• Your objective: Below is a listing. Gather each line of it that contains "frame".

Source records
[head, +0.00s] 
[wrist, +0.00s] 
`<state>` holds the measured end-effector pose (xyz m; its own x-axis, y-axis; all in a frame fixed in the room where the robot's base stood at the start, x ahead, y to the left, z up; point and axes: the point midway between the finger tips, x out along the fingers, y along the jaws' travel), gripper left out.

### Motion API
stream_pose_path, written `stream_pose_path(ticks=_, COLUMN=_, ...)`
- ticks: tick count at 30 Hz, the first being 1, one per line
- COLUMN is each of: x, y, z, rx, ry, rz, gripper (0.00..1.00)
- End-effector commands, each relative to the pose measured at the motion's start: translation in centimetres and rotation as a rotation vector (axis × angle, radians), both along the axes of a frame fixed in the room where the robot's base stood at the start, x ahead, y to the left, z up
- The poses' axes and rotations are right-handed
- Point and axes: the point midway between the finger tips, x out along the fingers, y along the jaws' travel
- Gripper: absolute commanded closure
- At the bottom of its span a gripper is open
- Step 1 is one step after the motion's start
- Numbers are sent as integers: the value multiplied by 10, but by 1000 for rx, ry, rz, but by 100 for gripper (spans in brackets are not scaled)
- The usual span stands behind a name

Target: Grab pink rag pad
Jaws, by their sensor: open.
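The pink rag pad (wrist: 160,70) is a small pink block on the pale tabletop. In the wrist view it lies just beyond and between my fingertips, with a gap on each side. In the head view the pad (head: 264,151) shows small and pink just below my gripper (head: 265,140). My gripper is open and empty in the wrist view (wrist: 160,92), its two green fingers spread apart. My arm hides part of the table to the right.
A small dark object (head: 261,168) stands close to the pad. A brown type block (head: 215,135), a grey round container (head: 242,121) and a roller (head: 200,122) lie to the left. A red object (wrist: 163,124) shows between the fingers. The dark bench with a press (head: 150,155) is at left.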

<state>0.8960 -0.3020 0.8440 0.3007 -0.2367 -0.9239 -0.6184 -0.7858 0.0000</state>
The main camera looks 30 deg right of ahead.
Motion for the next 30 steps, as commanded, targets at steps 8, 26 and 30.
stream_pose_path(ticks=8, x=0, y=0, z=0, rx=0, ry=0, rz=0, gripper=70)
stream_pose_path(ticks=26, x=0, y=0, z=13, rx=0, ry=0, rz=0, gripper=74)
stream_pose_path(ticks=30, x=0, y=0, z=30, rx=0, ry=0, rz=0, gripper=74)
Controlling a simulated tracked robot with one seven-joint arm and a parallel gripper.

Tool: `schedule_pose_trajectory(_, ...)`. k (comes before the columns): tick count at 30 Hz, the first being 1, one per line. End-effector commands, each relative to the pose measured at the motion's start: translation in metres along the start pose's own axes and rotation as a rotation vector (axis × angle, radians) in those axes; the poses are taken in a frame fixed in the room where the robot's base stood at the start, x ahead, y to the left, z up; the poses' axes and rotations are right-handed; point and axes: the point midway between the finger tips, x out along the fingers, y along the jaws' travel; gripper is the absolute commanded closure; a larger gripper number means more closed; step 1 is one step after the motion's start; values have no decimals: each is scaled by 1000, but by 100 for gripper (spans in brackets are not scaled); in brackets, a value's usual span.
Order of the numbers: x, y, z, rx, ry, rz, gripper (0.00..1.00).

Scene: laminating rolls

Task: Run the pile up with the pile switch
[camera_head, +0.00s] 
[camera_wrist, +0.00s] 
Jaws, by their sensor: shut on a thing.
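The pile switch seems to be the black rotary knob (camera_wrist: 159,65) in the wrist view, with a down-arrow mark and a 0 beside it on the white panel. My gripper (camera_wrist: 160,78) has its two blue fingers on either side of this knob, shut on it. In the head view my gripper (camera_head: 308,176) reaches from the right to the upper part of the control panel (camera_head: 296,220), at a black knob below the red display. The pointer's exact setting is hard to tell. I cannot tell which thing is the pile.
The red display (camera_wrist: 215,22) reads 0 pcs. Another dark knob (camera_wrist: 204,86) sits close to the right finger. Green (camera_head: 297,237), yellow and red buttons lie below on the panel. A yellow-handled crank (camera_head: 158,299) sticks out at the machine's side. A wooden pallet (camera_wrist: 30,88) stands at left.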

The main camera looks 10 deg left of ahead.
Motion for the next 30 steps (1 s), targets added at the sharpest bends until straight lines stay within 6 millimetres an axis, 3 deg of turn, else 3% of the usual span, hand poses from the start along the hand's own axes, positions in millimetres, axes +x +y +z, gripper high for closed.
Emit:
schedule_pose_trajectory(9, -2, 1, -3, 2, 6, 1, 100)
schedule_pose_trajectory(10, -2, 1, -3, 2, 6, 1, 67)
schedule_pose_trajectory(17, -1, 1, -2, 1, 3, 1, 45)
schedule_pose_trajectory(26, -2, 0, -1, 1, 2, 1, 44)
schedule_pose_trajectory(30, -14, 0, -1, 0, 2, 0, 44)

• Task output:
`<state>` holds the measured end-effector pose (xyz m; its own x-axis, y-axis; all in a frame fixed in the room where the robot's base stood at the start, x ahead, y to the left, z up; point and axes: the point midway between the finger tips, x out along the fingers, y along the jaws' travel), gripper left out.
- End-effector commands, each relative to the pose measured at the motion's start: translation in centimetres and rotation as a rotation vector (axis × angle, radians), both along the axes of a frame fixed in the room where the robot's base stood at the start, x ahead, y to the left, z up
Tool: `schedule_pose_trajectory(_, ...)`. k (comes before the columns): tick count at 30 Hz, the first being 1, one per line. End-effector commands, each relative to the pose measured at the motion's start: translation in metres along the start pose's own axes and rotation as a rotation vector (axis × angle, radians) in those axes; the poses are taken in a frame fixed in the room where the robot's base stood at the start, x ahead, y to the left, z up; the poses' axes and rotations are right-handed; point and axes: the point midway between the finger tips, x out along the fingers, y along the jaws' travel; gripper is the absolute commanded closure; a larger gripper number means more closed; step 1 is one step after the motion's start; values have no decimals: each is scaled by 1000, but by 100 for gripper (spans in brackets are not scaled); in brackets, a value's usual span.

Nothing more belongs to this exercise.